Scene di vita vissuta. Un amico mi racconta una mattina d’estate al tribunale civile, in via Lepanto, a Roma, uno di questi giorni che il caldo dell’anti-ciclone ti rende le idee sudate: pare tutto surreale, ma ci credo, anche perché anch’io ho vissuto, a giugno, una vicenda del tutto analoga. Il mio amico (e collega) è, del resto, persona seria, che non gonfia i particolari e non abbellisce le circostanze.

E’ lì come testimone in una causa di lavoro. Corridoi affollati, ambienti non proprio impeccabili, dal punto di vista dell’igiene. Il giudice, anzi la giudice, è in ritardo: l’appuntamento è per le 11.00, l’interrogatorio, cioè l’escussione, comincia alle 12.00. La giudice è visibilmente contrariata: quando il teste entra, si dimentica i riti dell’ordinaria cortesia, il ‘buongiorno’ e il ‘prego, s’accomodi’, salvo poi piazzare uno scostante ‘che fa in piedi?’.

L’ufficio è piccolo, ma non minuscolo; dalla finestra aperta il caldo entra tutto e non dà scampo. S’affaccia un’impiegata: cerca un documento che le manca. La giudice la invita a vedere se non sia finito dietro un mobiletto sul cui ripiano si ammonticchiano dei fascicoli. L’impiegata scosta il mobiletto dal muro, constata che il foglio mancante non c’è, se ne va a proseguire altrove la ricerca. Speriamo che quel foglio non sia questione di ‘innocente’ o ‘colpevole’.

La giudice inizia l’escussione, trascrivendo a mano le risposte su fogli protocollo che al mio amico ricordano i compiti in classe del liceo. Le domande tradiscono una conoscenza molto approssimativa della vicenda e, soprattutto, una totale indifferenza al contesto in cui essa si svolse: confonde, ad esempio, filiali, succursali e agenzie; dirigenti, capi-servizio e capi-reparto. E quando il teste prova a precisare, viene zittito: le sue puntualizzazioni destano evidente irritazione.

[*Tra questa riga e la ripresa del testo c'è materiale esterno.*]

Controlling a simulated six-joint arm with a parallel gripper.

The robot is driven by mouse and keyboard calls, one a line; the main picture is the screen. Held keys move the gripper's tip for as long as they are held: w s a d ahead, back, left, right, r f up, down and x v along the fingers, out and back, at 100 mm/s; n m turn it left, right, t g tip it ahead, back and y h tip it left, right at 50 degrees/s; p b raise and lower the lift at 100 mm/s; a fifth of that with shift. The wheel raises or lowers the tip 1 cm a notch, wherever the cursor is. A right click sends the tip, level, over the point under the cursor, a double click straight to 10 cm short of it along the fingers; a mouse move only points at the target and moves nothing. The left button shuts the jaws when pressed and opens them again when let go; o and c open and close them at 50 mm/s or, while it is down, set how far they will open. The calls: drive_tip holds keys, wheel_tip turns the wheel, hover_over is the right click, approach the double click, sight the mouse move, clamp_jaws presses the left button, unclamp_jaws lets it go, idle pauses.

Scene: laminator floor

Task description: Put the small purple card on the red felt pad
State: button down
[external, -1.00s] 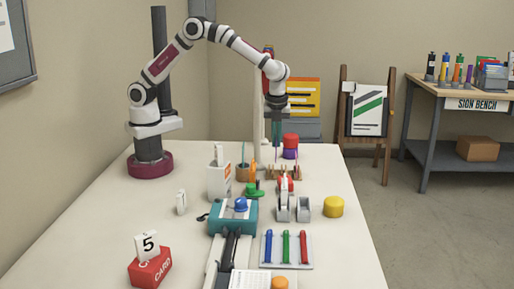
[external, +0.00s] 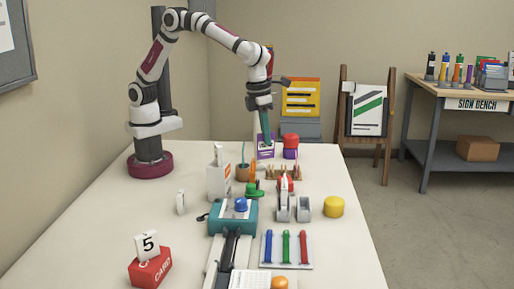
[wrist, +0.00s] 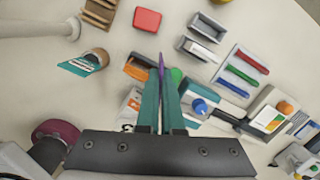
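The small purple card (external: 265,147) hangs from my gripper's fingertips (external: 266,133), its purple and white face toward the external camera. In the wrist view it is a thin purple edge (wrist: 161,67) between the teal fingertips (wrist: 160,85), which are closed on it. The card is at the far part of the table; its height is hard to tell. A flat red rounded block (wrist: 147,19), likely the red felt pad, lies beyond the fingertips in the wrist view. In the external view a small red patch (external: 284,183) behind the tape dispensers may be it, mostly hidden.
A wooden rack (external: 283,173) and a brown cup (external: 243,174) stand near the card. The left side is mostly clear.

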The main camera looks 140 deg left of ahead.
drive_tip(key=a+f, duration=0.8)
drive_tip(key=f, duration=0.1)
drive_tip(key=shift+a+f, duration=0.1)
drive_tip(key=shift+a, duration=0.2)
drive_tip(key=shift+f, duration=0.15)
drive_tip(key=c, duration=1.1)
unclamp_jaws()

Il mio amico è infastidito e imbarazzato: infastidito, perché ha l’impressione di essere considerato alla stregua di un imputato; imbarazzato, perché si sente inutile ed impotente, non ha l’impressione di servire la causa della giustizia, anzi ha persino il timore di intralciarla, mentre la giudice l’ammonisce: “Non creda di dettarmi quello che devo scrivere: scrivo come voglio io”. E giù una palese imprecisione. “Io non ho detto così”. “Non ha importanza: io ho capito così”.

L’interrogatorio finisce: il mio amico, madido di sudore, esce com’era entrato senza un buongiorno della giudice, che s’è subito tuffata in disquisizioni con gli avvocati. Certo, la causa è piccola e, magari, pure facile da decidere; e i processi sono tanti e bisogna smaltirli (senza per altro riuscirci molto bene, visti i tempi delle sentenze). Ma è questa la giustizia dei signor Rossi nella capitale? Se un’altra volta gli chiederanno di testimoniare, il mio amico, cittadino scrupoloso, che paga le tasse e pure le multe, quando le prende, ci penserà due volte.